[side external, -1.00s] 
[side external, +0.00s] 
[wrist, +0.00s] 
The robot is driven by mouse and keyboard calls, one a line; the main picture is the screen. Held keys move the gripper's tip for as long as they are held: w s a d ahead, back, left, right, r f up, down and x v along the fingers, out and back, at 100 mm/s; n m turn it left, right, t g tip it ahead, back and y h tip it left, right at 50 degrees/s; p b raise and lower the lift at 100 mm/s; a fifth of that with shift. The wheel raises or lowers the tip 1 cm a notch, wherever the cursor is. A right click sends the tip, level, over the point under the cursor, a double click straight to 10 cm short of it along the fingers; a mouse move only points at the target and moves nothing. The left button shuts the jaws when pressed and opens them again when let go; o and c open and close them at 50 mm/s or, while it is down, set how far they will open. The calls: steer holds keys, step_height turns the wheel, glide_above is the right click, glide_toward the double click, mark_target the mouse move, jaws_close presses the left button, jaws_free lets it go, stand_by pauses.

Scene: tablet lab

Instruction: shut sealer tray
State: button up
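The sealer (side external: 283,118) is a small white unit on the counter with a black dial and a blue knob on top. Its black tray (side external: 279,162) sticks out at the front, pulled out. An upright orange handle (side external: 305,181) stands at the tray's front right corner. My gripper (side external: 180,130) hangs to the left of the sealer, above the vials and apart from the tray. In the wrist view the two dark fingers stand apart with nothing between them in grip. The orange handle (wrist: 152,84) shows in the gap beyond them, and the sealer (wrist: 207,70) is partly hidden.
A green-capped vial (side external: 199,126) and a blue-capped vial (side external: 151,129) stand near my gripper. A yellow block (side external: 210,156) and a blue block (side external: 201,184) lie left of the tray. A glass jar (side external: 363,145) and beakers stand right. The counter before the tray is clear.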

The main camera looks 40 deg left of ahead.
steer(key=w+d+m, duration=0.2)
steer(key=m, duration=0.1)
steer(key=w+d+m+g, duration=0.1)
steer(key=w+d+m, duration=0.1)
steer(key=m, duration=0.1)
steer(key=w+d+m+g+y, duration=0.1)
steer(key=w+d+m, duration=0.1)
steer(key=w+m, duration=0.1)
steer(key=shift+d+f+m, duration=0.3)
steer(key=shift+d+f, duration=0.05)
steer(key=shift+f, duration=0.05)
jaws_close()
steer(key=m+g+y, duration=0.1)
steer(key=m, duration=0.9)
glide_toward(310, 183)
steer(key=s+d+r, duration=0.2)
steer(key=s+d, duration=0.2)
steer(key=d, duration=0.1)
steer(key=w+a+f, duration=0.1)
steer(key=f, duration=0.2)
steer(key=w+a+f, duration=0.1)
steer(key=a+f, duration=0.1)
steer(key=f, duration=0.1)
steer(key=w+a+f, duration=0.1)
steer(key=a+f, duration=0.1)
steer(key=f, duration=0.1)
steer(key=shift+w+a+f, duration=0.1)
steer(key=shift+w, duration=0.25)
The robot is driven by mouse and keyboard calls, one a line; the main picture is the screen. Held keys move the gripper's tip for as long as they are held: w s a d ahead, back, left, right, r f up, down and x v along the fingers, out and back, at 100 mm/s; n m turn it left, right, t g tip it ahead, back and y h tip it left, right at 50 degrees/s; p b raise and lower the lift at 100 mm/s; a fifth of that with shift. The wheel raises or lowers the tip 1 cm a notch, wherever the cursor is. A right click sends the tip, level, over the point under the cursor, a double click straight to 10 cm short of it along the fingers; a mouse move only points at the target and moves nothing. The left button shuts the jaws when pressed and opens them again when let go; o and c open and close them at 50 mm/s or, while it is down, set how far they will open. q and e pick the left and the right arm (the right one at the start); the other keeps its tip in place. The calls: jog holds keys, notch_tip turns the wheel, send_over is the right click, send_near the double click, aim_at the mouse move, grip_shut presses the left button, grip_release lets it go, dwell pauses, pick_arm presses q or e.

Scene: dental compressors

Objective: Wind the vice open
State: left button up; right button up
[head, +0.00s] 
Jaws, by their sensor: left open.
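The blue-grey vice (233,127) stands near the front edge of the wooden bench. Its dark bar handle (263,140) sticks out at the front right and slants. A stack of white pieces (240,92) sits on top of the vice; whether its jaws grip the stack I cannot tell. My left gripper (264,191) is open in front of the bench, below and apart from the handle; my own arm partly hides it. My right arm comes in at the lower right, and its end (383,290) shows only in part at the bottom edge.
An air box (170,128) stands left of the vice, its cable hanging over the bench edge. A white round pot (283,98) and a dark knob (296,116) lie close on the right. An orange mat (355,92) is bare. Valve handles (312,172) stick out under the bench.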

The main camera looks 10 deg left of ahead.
※ ※ ※
Among the records above, find each line holding the string "Scene" and pull it out.

RESULT OF THE TASK »
Scene: tablet lab
Scene: dental compressors

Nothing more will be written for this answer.